- **WHAT IS NEEDED**
In the records that follow, show each line where the word "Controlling" is present.

- **SUPPLIED RECORDS**
┌──

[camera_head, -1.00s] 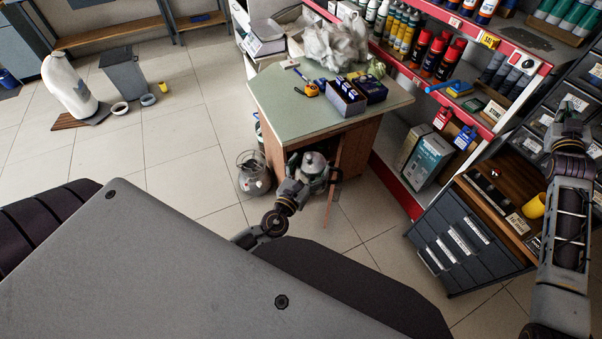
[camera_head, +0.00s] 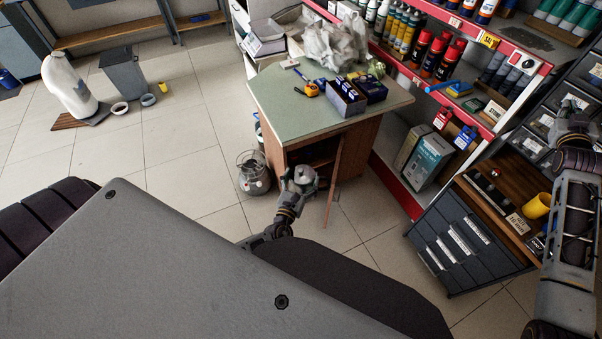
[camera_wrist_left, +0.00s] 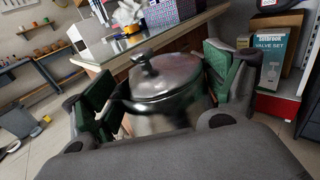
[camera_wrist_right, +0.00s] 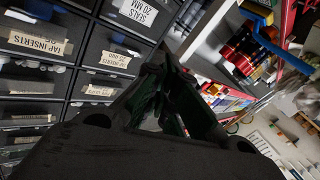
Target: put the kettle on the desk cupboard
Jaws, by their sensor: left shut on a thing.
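The kettle (camera_head: 304,176) is a grey metal pot with a lid and knob. It fills the middle of the left wrist view (camera_wrist_left: 165,85). My left gripper (camera_head: 300,182) is shut on it, with one finger on each side, and holds it in front of the desk cupboard. The desk cupboard (camera_head: 290,105) has a pale green top and wooden sides. Its front is open, with a wooden door edge (camera_head: 333,185) sticking out right of the kettle. My right gripper (camera_wrist_right: 163,85) is empty, its fingertips together, beside the drawers at the far right of the head view.
On the desk top lie a tape measure (camera_head: 308,90), blue boxes (camera_head: 346,97) and a crumpled grey bag (camera_head: 335,45). A metal canister (camera_head: 253,173) stands on the floor left of the desk. A grey drawer cabinet (camera_head: 465,240) and red-edged shelves are right. The desk's front left top is clear.

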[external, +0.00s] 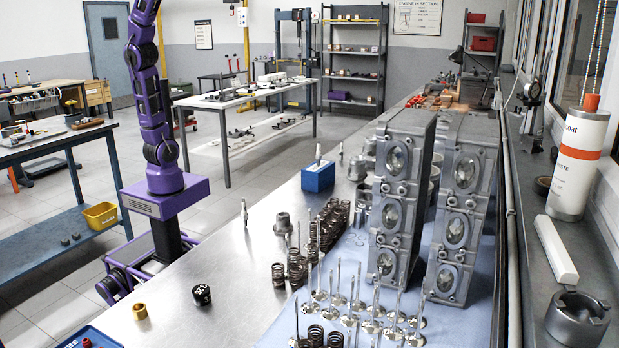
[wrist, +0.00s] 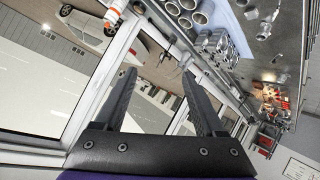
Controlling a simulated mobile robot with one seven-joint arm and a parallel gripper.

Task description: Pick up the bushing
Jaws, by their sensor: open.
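A short brass-coloured cylinder with a hole in its top (external: 139,311), which looks like the bushing, sits on the near left part of the steel bench (external: 235,275). My gripper (wrist: 160,74) shows in the wrist view with its two dark fingers wide apart and nothing between them. It points toward the windows, with the bench seen tilted at the upper right. In the external view my purple arm rises out of the top of the picture, so the gripper is out of sight there. The bushing does not show in the wrist view.
A black round knob-like piece (external: 201,295) stands right of the bushing, and a blue tray (external: 92,339) lies at the near left corner. Upright valves (external: 376,312), springs (external: 293,268) and two tall grey cylinder heads (external: 401,190) crowd the right. Bare steel surrounds the bushing.

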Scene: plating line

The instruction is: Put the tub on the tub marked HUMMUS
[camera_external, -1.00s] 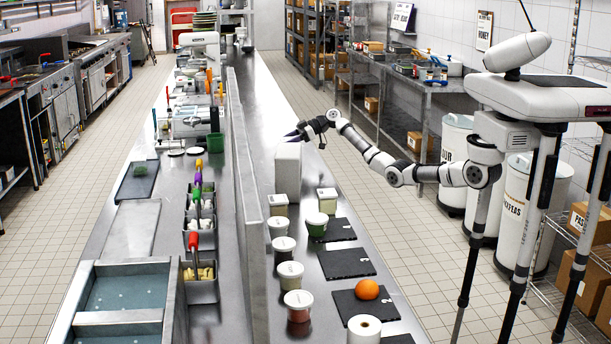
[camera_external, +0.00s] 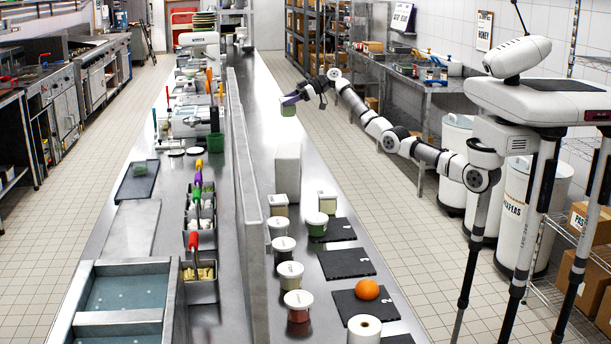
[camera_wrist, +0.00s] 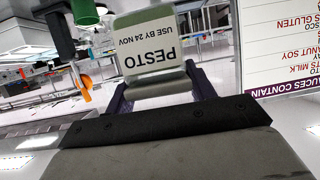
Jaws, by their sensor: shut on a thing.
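My gripper (camera_external: 297,99) is shut on a small tub (camera_external: 288,108) and holds it high above the far part of the counter, beyond the tall white block. In the wrist view the tub (camera_wrist: 152,55) shows between my fingers, with a label that reads PESTO, USE BY 24 NOV, upside down in the picture. Several lidded round tubs stand in a row on the counter, among them a back one (camera_external: 278,227), a middle one (camera_external: 283,247) and a front one (camera_external: 298,302). Their labels are too small to read, so I cannot tell which is HUMMUS.
A tall white block (camera_external: 287,170) stands behind two squarish tubs (camera_external: 278,203) (camera_external: 327,201). A green-sided tub (camera_external: 317,224) stands by the slate boards (camera_external: 346,263). A raised ledge (camera_external: 243,200) borders the counter's left.

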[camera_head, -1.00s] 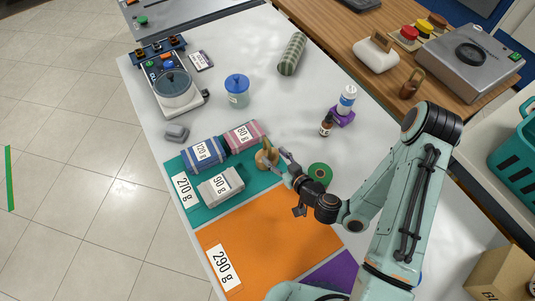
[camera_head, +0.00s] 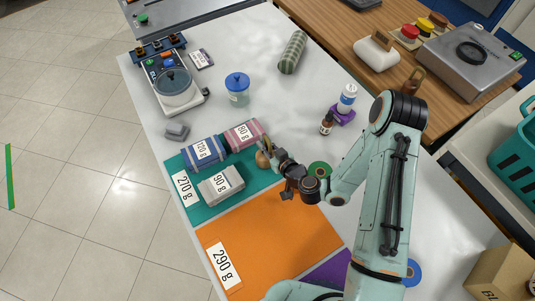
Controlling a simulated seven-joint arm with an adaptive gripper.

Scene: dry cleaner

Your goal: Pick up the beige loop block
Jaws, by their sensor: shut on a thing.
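A small tan, rounded thing (camera_head: 262,159), which I take for the beige loop block, is at the right end of the teal mat (camera_head: 245,187), just right of the grey 90 g bundle. My gripper (camera_head: 268,150) reaches in from the right and is shut on it. The fingers cover its upper part, so its loop cannot be made out. It looks at or very near mat height; I cannot tell if it is lifted.
Blue 120 g (camera_head: 203,152), red 80 g (camera_head: 243,135) and grey 90 g (camera_head: 221,184) bundles lie close on the left. The orange mat (camera_head: 270,235) in front is clear.

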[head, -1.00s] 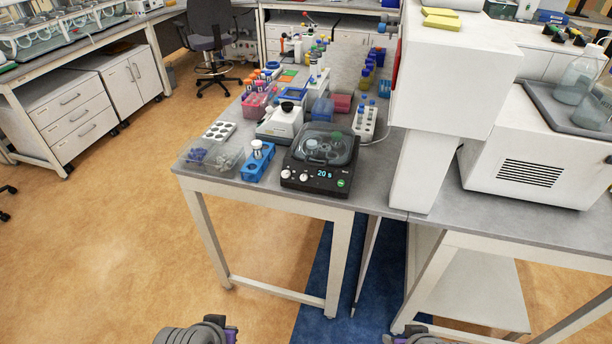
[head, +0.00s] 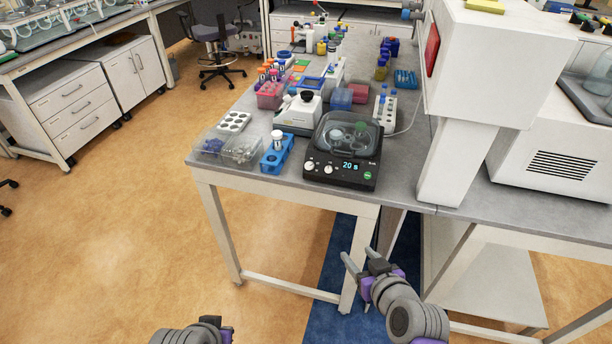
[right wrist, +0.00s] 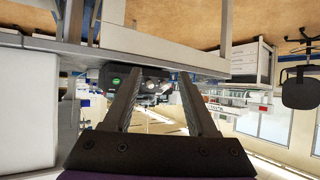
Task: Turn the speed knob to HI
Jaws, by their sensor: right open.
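My right gripper (head: 362,262) is open and empty, below and in front of the bench edge, apart from the device. In the right wrist view its fingers (right wrist: 160,88) are spread, with the device (right wrist: 130,76) beyond. Only part of my left arm shows; its fingers are out of view.
A blue rack (head: 277,158) and clear bins (head: 240,150) stand left of the device. A white instrument (head: 302,112) is behind it. A large white machine (head: 480,100) rises close on the right. The floor before the bench is clear.

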└──

- **FINISHED ANSWER**
Controlling a simulated mobile robot with one seven-joint arm and a parallel gripper.
Controlling a simulated seven-joint arm with an adaptive gripper.

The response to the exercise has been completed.